Proposte di legge che non diventano mai Legge

L’Italia rimane l’unico Paese europeo a non aver previsto una normativa nazionale per l’inserimento strutturale, nelle scuole, dello psicologo scolastico. Logica aristotelica alla mano, delle due, l’una: o l’Italia è il Paese con i più bassi livelli di burnout professionale e di fragilità psicologica fra gli studenti (ma sappiamo che, purtroppo, non è così) oppure ha una classe politica che si colloca ai più alti livelli in termini di miope insensibilità al tema o di pilatesca incapacità di decidere.

Le proposte di legge in tal senso non mancano, ma per qualche misteriosa e atavica iattura, nessuna riesce a superare tutti i passaggi parlamentari necessari.
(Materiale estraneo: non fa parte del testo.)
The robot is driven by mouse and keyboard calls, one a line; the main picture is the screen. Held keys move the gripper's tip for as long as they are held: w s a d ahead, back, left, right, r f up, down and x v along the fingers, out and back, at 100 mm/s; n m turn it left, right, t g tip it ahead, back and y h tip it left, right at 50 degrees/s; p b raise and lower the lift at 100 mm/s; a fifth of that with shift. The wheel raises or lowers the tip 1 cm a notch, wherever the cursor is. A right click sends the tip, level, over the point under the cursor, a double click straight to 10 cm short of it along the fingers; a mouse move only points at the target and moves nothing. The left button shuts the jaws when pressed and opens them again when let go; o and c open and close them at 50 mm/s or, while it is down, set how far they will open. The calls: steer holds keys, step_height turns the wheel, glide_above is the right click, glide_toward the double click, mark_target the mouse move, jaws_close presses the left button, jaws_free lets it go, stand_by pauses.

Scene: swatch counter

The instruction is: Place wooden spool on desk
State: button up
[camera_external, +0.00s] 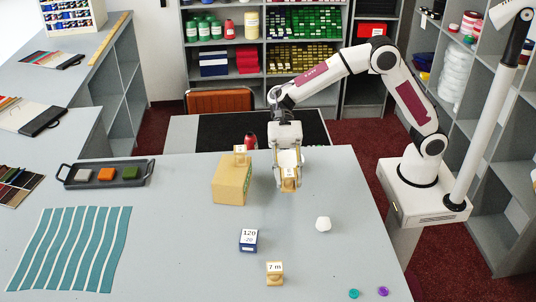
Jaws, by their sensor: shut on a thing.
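My gripper (289,176) points down over the back part of the grey desk (330,265), to the right of a cardboard box. It is shut on a small tan wooden spool (289,184), partly hidden by the fingers. I cannot tell whether this spool touches the desk. A second wooden spool (240,159) with a pale label sits on top of the cardboard box (231,184). A third wooden spool (275,279), labelled "7 m", stands upright near the desk's front edge.
Teal and purple discs (383,291) lie front right. A dark tray (70,180) with coloured swatches and a wavy striped cloth (68,248) are left. The desk right of the gripper is clear.

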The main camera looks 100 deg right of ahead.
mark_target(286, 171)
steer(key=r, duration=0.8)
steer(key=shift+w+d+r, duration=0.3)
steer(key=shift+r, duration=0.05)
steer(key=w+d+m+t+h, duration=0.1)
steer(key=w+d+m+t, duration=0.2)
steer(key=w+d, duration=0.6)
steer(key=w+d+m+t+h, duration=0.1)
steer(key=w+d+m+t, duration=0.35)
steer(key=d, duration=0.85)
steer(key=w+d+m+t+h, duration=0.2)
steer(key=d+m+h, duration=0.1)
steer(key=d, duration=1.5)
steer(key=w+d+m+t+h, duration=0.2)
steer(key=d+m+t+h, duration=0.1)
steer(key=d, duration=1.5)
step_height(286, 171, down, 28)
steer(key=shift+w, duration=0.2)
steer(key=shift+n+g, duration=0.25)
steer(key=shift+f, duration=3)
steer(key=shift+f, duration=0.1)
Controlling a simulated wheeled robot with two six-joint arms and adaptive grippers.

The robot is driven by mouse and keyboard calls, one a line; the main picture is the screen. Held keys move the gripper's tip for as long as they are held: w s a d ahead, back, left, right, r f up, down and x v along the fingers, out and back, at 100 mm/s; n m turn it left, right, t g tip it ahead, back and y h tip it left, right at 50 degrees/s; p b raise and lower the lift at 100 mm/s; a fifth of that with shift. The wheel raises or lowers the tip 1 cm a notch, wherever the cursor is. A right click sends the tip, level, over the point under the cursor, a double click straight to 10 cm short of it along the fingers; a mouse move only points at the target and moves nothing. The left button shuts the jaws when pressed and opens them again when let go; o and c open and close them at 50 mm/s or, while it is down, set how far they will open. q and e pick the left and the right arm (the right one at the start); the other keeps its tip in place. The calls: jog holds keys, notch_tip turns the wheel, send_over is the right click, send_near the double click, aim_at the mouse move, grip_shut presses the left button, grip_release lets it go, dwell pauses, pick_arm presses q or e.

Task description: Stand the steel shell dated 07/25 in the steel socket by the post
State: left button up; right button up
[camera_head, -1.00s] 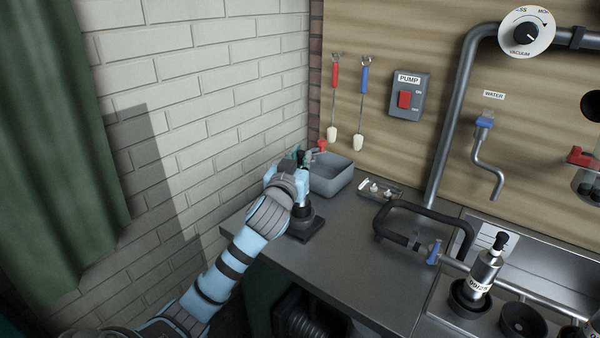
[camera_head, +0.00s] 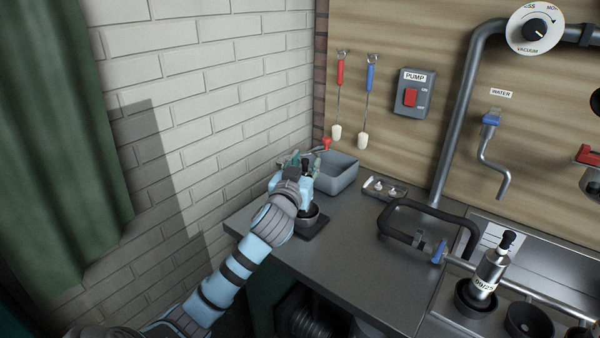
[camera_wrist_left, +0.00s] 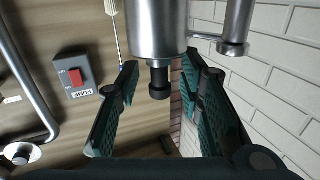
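A steel shell (camera_wrist_left: 157,28) with a narrow black tip shows close up in the upside-down left wrist view; no date is readable on it. In the head view its black top (camera_head: 307,165) rises beside my left gripper (camera_head: 300,172), which hides most of its body. Below is a dark square base (camera_head: 306,234) with a steel ring; I cannot tell whether the shell is seated there. The fingers of my left gripper (camera_wrist_left: 160,75) are spread on both sides of the black tip, with gaps. A steel upright piece (camera_wrist_left: 236,25) stands beside the shell. My right gripper is out of view.
A grey basin (camera_head: 345,178) and small tray (camera_head: 385,188) are behind. A black padded rail (camera_head: 430,205) crosses the bench.

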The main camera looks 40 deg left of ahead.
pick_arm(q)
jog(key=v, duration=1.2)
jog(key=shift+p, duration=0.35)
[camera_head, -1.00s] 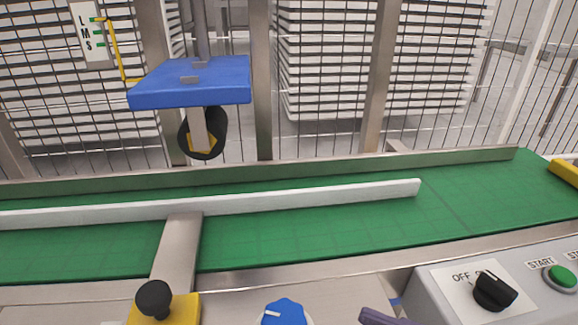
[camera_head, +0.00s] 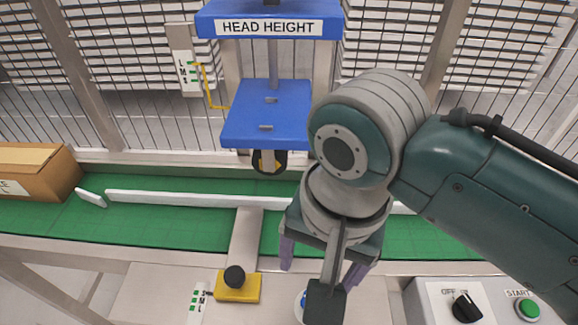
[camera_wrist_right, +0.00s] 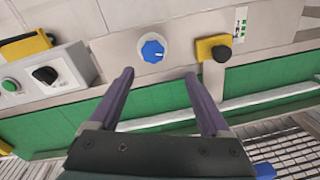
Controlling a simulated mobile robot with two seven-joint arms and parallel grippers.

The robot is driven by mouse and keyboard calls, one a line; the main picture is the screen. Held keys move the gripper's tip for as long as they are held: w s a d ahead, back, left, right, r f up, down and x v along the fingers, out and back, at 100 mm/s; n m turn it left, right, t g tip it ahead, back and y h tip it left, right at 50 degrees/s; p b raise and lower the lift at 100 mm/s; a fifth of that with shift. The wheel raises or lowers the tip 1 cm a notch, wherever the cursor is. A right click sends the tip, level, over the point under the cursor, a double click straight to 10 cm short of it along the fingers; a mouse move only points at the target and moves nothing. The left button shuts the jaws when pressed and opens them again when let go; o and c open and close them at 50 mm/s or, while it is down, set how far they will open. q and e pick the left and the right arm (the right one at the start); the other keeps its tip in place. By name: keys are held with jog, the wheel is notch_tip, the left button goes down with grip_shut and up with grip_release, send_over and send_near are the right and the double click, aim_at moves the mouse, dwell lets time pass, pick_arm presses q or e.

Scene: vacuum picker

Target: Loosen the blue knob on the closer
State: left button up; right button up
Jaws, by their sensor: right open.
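The blue knob (camera_wrist_right: 153,50) has a white pointer line and sits on a pale round plate on the grey front panel. In the head view only a sliver of its blue shows, as my right gripper hides the rest. My right gripper (camera_head: 318,279) points down over the panel with its two purple fingers apart. In the right wrist view the open fingers (camera_wrist_right: 159,73) are empty, and the knob lies beyond the tips, roughly between them and nearer the left one. They appear apart from the knob. My left gripper is not in view.
A yellow block with a black ball knob (camera_head: 238,285) stands left of the blue knob. A control box with a black switch (camera_head: 467,306) and green start button (camera_head: 528,309) is at right. Behind run the green belt (camera_head: 150,225), white rail (camera_head: 180,199) and a cardboard box (camera_head: 35,170).

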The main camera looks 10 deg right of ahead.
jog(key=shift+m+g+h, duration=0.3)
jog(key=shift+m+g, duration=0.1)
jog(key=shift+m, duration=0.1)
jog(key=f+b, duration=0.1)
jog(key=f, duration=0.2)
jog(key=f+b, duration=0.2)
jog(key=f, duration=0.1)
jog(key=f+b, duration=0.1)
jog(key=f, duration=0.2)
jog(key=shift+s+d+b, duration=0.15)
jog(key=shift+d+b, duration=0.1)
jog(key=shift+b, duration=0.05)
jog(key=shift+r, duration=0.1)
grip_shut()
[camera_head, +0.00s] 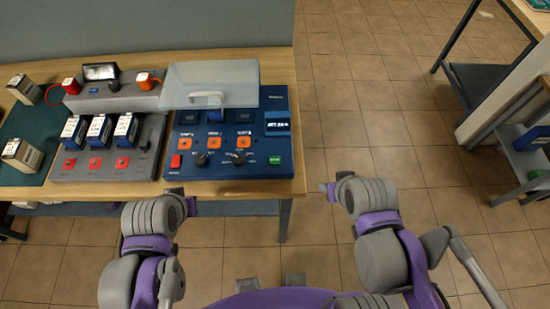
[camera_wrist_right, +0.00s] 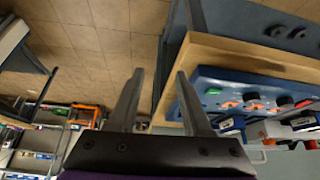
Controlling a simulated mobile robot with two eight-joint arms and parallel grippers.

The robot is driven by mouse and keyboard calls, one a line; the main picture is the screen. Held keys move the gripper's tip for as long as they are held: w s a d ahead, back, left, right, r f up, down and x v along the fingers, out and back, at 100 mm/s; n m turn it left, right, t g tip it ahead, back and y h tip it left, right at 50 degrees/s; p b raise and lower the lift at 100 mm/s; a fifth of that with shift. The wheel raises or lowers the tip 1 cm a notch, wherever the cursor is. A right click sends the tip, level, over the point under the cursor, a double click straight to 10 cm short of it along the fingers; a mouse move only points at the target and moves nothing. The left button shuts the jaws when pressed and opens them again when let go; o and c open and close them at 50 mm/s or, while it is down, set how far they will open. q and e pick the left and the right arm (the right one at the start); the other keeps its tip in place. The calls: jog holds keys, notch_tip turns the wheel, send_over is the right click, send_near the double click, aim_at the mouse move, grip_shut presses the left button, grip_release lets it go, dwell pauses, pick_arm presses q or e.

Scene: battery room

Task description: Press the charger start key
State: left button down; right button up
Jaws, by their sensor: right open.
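The blue charger panel (camera_head: 232,172) sits on the wooden bench, with a green key (camera_head: 274,160) at its lower right and a red key (camera_head: 176,161) at its lower left. Which key is marked start is too small to read. The green key also shows in the right wrist view (camera_wrist_right: 213,91), ahead and right of my open, empty right gripper (camera_wrist_right: 159,76). In the head view, my right gripper (camera_head: 326,188) is off the bench's right end, apart from the panel. My left gripper (camera_head: 182,192) is at the bench's front edge; its fingers are mostly hidden.
A clear cover (camera_head: 210,84) with a handle is over the panel's back part; the front keys are uncovered. A grey charging unit (camera_head: 110,166) with several batteries stands left of it. The bench's front edge (camera_head: 240,190) borders the panel. Floor right of the bench is free.

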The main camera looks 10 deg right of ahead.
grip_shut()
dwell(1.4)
L’ultima in ordine di tempo è stata presentata alla Camera ad opera dei deputati Patrizia Marrocco e Mauro D’Attis, di Forza Italia (ottobre 2022) e definisce alcuni punti, molti dei quali in comune con un precedente Disegno di Legge (n. 2613), presentato al Senato, nel dicembre 2016, dalla Senatrice Laura Fasiol, del Partito Democratico.

Di cosa dovrebbe occuparsi lo psicologo scolastico?

C’è una vasta letteratura, nel mondo, sul positivo impatto dell’azione dello psicologo nella scuola. Un elemento emergente dalle varie ricerche in merito è che la sua massima utilità si esprime, prima ancora che sul piano della cura del malessere già espresso, su quello della prevenzione del disagio e sul lavoro svolto in funzione del benessere complessivo di chi vive all’interno della scuola. In tal senso, si esprime la fondamentale funzione anche educativa di questa figura professionale.

I compiti previsti sono svariati: supporto all’inserimento degli allievi nel sistema scolastico; sostegno allo sviluppo della loro personalità e delle competenze emotive e sociali; supporto al benessere di allievi e personale scolastico; individuazione precoce dei fenomeni di devianza e disagio; consulenza psicologica, per allievi, personale scolastico e genitori, sul percorso scolastico e sul benessere degli studenti; supporto formativo per i docenti; supporto alla genitorialità.

Un aspetto lamentato dagli psicologi è che si riscontra talvolta una certa confusione nei ruoli, in quanto, ad esempio, in diversi sportelli d’ascolto psicologico nelle scuole sono entrati i counselor, che hanno caratteristiche professionali diverse da quelle degli psicologi.

La garanzia di un rigoroso Codice deontologico

Nel loro lavoro, gli psicologi si richiamano ad un rigoroso Codice deontologico il quale, ad esempio, all’art. 3, afferma che lo psicologo deve “evitare l’uso non appropriato della sua influenza, e non utilizza indebitamente la fiducia e le eventuali situazioni di dipendenza dei committenti e degli utenti destinatari della sua prestazione professionale. Lo psicologo è responsabile dei propri atti professionali e delle loro prevedibili dirette conseguenze”.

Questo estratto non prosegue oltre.